[TO BE DONE]: The records that follow should be retyped word for word.

[DATASET ROWS]:
§
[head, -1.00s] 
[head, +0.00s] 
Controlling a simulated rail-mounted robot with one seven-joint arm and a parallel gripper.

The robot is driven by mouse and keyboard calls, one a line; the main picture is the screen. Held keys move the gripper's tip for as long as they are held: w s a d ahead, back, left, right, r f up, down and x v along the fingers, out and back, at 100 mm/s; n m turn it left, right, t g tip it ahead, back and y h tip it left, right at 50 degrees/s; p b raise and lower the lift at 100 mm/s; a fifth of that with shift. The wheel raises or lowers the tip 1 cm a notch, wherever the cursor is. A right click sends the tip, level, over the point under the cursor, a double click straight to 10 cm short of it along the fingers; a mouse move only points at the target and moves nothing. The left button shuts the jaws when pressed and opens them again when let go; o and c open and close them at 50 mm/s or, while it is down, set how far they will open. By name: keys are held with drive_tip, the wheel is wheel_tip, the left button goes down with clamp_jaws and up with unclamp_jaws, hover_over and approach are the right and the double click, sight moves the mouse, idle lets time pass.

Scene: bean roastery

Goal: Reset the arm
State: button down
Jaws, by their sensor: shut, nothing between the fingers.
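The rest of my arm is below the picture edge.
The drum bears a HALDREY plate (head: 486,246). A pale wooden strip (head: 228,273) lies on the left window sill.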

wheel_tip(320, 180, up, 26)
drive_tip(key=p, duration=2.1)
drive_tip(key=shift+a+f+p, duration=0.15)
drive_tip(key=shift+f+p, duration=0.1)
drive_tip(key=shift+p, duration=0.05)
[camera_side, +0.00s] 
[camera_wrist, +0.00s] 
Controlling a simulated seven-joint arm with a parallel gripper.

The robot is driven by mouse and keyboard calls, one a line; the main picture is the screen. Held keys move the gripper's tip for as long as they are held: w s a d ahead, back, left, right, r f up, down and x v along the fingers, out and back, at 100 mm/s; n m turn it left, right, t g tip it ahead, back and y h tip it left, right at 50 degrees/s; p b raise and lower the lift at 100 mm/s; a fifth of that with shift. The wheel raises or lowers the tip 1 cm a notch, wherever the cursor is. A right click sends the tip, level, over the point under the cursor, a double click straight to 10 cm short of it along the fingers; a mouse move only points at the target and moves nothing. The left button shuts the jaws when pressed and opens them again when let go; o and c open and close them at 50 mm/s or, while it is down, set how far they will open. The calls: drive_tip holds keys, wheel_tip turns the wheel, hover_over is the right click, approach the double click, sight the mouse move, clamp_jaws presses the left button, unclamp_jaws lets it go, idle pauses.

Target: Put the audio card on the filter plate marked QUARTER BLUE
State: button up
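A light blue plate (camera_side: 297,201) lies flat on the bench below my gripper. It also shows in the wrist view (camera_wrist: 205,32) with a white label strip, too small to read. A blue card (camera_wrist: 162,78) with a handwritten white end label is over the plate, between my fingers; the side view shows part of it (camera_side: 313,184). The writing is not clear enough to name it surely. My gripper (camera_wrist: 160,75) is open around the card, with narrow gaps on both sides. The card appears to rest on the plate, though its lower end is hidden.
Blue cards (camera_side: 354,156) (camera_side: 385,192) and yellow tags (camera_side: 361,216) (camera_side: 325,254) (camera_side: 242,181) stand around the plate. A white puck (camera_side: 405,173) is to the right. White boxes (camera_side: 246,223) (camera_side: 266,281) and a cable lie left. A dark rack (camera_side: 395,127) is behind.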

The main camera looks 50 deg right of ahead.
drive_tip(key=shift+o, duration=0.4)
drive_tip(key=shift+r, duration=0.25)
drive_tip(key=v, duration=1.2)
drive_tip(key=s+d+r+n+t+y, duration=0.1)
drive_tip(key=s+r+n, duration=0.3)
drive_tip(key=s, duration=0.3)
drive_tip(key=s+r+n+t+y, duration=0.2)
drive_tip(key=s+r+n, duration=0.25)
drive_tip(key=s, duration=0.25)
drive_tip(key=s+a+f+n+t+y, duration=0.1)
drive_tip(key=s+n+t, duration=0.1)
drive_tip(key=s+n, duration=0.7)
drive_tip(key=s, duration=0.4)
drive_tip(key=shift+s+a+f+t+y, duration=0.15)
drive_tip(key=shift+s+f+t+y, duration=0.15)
§
[OUTPUT OF THE EXERCISE]:
[head, -1.00s] 
[head, +0.00s] 
Controlling a simulated rail-mounted robot with one seven-joint arm and a parallel gripper.

The robot is driven by mouse and keyboard calls, one a line; the main picture is the screen. Held keys move the gripper's tip for as long as they are held: w s a d ahead, back, left, right, r f up, down and x v along the fingers, out and back, at 100 mm/s; n m turn it left, right, t g tip it ahead, back and y h tip it left, right at 50 degrees/s; p b raise and lower the lift at 100 mm/s; a fifth of that with shift. The wheel raises or lowers the tip 1 cm a notch, wherever the cursor is. A right click sends the tip, level, over the point under the cursor, a double click straight to 10 cm short of it along the fingers; a mouse move only points at the target and moves nothing. The left button shuts the jaws when pressed and opens them again when let go; o and c open and close them at 50 mm/s or, while it is down, set how far they will open. By name: keys are held with drive_tip, the wheel is wheel_tip, the left button goes down with clamp_jaws and up with unclamp_jaws, hover_over and approach are the right and the double click, sight moves the mouse, idle lets time pass.

Scene: bean roastery

Goal: Reset the arm
State: button down
Jaws, by their sensor: shut, nothing between the fingers.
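The rest of my arm is below the picture edge.
The drum bears a HALDREY plate (head: 486,246). A pale wooden strip (head: 228,273) lies on the left window sill.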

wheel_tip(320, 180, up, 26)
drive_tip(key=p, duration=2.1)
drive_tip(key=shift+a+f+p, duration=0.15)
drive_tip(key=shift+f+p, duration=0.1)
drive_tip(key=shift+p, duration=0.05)
[camera_side, +0.00s] 
[camera_wrist, +0.00s] 
Controlling a simulated seven-joint arm with a parallel gripper.

The robot is driven by mouse and keyboard calls, one a line; the main picture is the screen. Held keys move the gripper's tip for as long as they are held: w s a d ahead, back, left, right, r f up, down and x v along the fingers, out and back, at 100 mm/s; n m turn it left, right, t g tip it ahead, back and y h tip it left, right at 50 degrees/s; p b raise and lower the lift at 100 mm/s; a fifth of that with shift. The wheel raises or lowers the tip 1 cm a notch, wherever the cursor is. A right click sends the tip, level, over the point under the cursor, a double click straight to 10 cm short of it along the fingers; a mouse move only points at the target and moves nothing. The left button shuts the jaws when pressed and opens them again when let go; o and c open and close them at 50 mm/s or, while it is down, set how far they will open. The calls: drive_tip holds keys, wheel_tip turns the wheel, hover_over is the right click, approach the double click, sight the mouse move, clamp_jaws presses the left button, unclamp_jaws lets it go, idle pauses.

Target: Put the audio card on the filter plate marked QUARTER BLUE
State: button up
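A light blue plate (camera_side: 297,201) lies flat on the bench below my gripper. It also shows in the wrist view (camera_wrist: 205,32) with a white label strip, too small to read. A blue card (camera_wrist: 162,78) with a handwritten white end label is over the plate, between my fingers; the side view shows part of it (camera_side: 313,184). The writing is not clear enough to name it surely. My gripper (camera_wrist: 160,75) is open around the card, with narrow gaps on both sides. The card appears to rest on the plate, though its lower end is hidden.
Blue cards (camera_side: 354,156) (camera_side: 385,192) and yellow tags (camera_side: 361,216) (camera_side: 325,254) (camera_side: 242,181) stand around the plate. A white puck (camera_side: 405,173) is to the right. White boxes (camera_side: 246,223) (camera_side: 266,281) and a cable lie left. A dark rack (camera_side: 395,127) is behind.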

The main camera looks 50 deg right of ahead.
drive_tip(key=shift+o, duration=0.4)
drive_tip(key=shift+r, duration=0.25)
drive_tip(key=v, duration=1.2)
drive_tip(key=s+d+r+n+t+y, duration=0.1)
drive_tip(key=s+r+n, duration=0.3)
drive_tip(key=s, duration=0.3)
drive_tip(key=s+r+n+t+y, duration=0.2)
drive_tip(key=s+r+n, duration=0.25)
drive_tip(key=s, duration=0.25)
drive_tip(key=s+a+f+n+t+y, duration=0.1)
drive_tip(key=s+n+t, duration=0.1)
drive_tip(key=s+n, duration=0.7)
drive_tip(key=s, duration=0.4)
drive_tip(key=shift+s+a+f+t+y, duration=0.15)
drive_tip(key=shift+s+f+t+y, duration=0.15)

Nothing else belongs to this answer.